Já faz tempo que me incomodam os apelos a manifestações emotivas nos programas de televisão e nas matérias jornalísticas. Que o jornalismo de entretenimento viva de sentimentalismo predatório, estamos acostumados; que isso tenha se transformado numa imposição, não deveríamos nos acostumar.
Repórteres entrevistam sobreviventes de tragédias, pais que perderam filhos, filhos que perderam pais, moças estupradas, moços estupradores, cachorros levados pela enchente, pobres-diabos em geral, para saber deles o que estariam sentindo.

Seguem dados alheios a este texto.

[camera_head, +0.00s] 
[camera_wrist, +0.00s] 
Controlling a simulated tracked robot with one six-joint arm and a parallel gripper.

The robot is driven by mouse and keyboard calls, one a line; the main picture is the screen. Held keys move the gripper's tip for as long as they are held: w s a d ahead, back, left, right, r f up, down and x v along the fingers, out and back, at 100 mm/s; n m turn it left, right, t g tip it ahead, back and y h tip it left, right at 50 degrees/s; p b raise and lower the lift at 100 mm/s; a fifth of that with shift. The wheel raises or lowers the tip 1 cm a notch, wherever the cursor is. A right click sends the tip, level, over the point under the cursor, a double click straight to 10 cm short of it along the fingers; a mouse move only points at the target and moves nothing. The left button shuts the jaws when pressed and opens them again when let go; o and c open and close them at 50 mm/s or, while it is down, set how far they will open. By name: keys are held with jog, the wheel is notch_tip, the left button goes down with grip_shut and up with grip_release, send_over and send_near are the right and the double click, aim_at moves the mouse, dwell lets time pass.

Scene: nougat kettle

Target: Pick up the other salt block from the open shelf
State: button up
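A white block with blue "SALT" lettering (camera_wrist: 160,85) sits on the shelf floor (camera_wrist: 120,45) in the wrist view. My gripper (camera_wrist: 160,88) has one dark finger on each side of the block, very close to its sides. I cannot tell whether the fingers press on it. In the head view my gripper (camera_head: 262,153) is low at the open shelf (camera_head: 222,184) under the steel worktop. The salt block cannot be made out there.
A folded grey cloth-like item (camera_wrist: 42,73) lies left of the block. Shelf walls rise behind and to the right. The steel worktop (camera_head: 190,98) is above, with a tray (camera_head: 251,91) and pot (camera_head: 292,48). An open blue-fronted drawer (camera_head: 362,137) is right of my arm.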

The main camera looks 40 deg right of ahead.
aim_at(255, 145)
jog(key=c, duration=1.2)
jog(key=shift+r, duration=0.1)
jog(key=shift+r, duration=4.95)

Para arrancar deles a cárie sem anestesia. Como se naquele momento fosse possível sentir outra coisa que não tristeza, desamparo, raiva, medo, solidão, vergonha.

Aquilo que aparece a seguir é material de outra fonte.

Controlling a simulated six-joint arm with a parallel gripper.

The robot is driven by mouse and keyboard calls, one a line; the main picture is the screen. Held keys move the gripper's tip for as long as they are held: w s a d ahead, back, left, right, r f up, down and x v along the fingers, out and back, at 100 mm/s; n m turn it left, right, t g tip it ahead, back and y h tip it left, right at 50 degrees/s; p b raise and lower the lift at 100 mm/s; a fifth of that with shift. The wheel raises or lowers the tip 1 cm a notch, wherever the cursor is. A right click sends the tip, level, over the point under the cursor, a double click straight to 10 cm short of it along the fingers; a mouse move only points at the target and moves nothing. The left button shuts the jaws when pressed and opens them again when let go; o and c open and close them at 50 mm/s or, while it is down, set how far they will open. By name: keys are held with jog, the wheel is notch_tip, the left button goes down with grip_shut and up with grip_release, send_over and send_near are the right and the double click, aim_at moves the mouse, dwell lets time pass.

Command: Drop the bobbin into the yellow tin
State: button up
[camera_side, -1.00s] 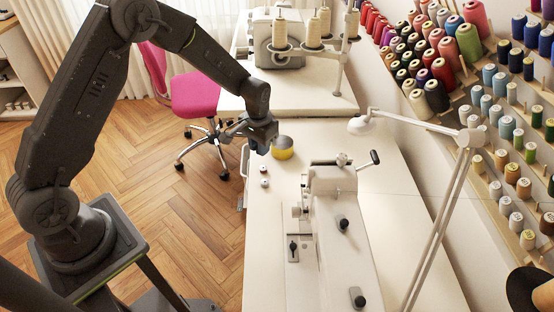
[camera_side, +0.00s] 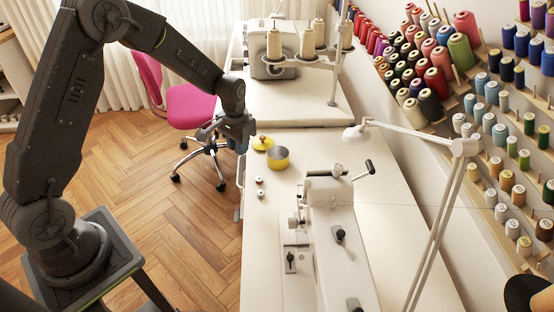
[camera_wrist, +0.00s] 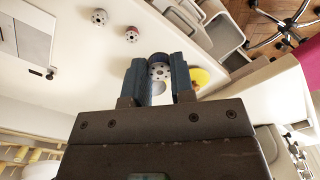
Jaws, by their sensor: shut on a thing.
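The yellow tin (camera_side: 278,157) stands open on the white table in the side view. Its yellow lid (camera_side: 262,142) lies beside it, to the upper left. My gripper (camera_side: 240,145) is left of the lid and tin, above the table's left edge. In the wrist view my gripper (camera_wrist: 158,78) is shut on a dark-rimmed bobbin (camera_wrist: 160,70) with a pale, holed face, held between the fingertips. A yellow round thing (camera_wrist: 200,77) shows just right of the fingers there; I cannot tell whether it is the lid or the tin. The held bobbin is not discernible in the side view.
Two more bobbins (camera_side: 259,180) (camera_side: 260,194) lie on the table in front of the tin. The white sewing machine (camera_side: 335,220) stands to their right, with a lamp (camera_side: 357,133) behind. A pink chair (camera_side: 190,106) is left of the table.

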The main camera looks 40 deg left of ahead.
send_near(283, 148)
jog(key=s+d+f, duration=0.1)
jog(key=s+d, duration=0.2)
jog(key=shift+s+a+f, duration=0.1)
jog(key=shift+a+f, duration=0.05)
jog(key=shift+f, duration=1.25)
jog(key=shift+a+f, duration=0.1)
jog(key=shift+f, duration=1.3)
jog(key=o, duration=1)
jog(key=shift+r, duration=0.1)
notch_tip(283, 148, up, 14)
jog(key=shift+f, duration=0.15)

Ultimamente, a tentativa de explorar as emoções e as fragilidades vai se tornando ainda mais teatral. Quando não há emoções, inventamos as emoções, porque emocionar é preciso. Não é raro que celebridades, subcelebridades – e, por exemplo, jogadores como Neymar – finjam dores que deveras não sentem, apenas porque sim, apenas porque faz parte desses nossos tempos simular até a dor verdadeira. Precisamos de uma versão extrema, exacerbada, circense, daquilo que sentimos.

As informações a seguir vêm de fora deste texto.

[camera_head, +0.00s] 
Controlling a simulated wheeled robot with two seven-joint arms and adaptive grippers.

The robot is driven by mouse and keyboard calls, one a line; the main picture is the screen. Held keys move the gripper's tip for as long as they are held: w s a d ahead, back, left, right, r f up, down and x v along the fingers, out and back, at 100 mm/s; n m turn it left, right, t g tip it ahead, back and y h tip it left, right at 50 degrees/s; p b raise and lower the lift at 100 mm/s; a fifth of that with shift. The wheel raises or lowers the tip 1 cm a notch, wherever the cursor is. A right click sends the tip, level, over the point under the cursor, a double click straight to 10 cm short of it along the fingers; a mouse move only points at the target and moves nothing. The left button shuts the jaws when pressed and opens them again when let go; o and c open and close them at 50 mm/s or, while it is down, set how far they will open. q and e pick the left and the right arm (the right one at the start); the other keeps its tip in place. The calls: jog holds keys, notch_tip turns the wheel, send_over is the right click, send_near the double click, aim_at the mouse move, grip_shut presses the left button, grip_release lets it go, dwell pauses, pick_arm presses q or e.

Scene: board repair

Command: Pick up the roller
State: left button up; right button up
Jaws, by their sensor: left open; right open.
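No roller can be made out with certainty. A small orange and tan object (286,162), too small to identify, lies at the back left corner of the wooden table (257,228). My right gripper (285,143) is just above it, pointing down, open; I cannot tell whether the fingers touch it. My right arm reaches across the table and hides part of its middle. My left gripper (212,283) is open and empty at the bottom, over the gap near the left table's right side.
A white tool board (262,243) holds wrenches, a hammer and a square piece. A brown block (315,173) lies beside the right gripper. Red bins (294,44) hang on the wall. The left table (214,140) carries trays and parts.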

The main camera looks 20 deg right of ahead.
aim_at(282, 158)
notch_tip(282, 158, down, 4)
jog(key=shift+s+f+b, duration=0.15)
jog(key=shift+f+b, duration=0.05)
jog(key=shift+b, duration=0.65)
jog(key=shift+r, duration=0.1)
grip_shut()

Nem sempre o sentimento autêntico é bonito de se mostrar. É como o beijo de verdade, ou mesmo o sexo: não é bem-feito, arrumado, coordenado e plástico como nos filmes. Então inventamos um sentimento postiço, que se sobrepõe ao sentimento genuíno ou a sentimento nenhum. O que importa é o que parece acontecer, não o que acontece. Porém, algo tem de acontecer. Precisamos de audiência, precisamos interagir com o distinto público, explorar as emoções verdadeiras ou fabricar outras, vender o peixe, capitalizar as lágrimas, extrair o siso, forçar o riso.
Ontem, depois do jogo entre Santos e Vasco, aconteceu um desses casos que deveriam envergonhar até os seixos da praia de Santos.
O time da Vila Belmiro venceu por 3 a 0. O primeiro gol aconteceu em virtude de falha técnica – em português: frango – do goleiro Sidão. Ele tem uma carreira conturbada, cheia de altos e baixos, mais cheia de baixos que de altos, e falhou novamente.
Ocorre que a Rede Globo tem de arrumar essas promoções para seduzir a audiência, e a deste ano é a seguinte: o amigo internauta, com toda a imemorial sabedoria de quem nasceu depois do bug do milênio, escolhe, por votação, o “craque do jogo”, e o felizardo craque do jogo ganha, ao sair de campo, um troféu mixuruca para segurar a porta.
Pois o amigo internauta, com a empatia de um agente da SS, teve a brilhante ideia de eleger justamente Sidão, o pior em campo, como o melhor em campo. Resultado: Sidão ganharia o troféu.
Eu assistia ao fim da partida, incrédulo. Torci, implorei, rezei para que os responsáveis pela transmissão tivessem bom senso, suspendessem a entrega do prêmio e esclarecessem: “O amigo internauta quis brincar hoje, e elegeu o Sidão, que teve dia infeliz, como o craque. Então não entregaremos o troféu desta vez”.
Explicação razoável, decente, justa.
Mas não. Devemos fustigar a dor alheia, custe o que custar. Temos uma dor autêntica aí com a qual trabalhar, não percamos a oportunidade, custa caro inventar uma dor cenográfica. Enfiemos o ferrinho de dentista no nervo alheio, porque, afinal de contas, é alheio mesmo, quem se importa? O amigo internauta não pode ficar sem sua ração estragada para engolir.
Ao sair de campo, uma constrangida repórter – constrangida, porém cumpridora de deveres – abordou o goleiro. Perguntou do jogo, sem querer saber do jogo, pois logo questionou seu desempenho. Sidão admitiu a o erro, e mais: admitiu que foi responsável pela derrota do time.
Ainda assim, a constrangida repórter – constrangida, porém cumpridora de deveres – disse ao goleiro que ele ganhava o prêmio por ter sido escolhido o… craque do jogo. A cumpridora de deveres parece ter se emocionado, mas fez o que lhe mandaram fazer.
E o goleiro seguiu vagaroso, “de mãos pensas”, amparado por um colega.
O amigo internauta, agente da SS virtual, que a essa altura terá urrado como a besta que é e sempre será, pôde enfiar na boca sua cota de ração estragada, beber seu gole de cerveja quente, e esquecer que esqueceu nalgum canto da vida a compaixão necessária, sem nem mesmo avaliar o que perdera.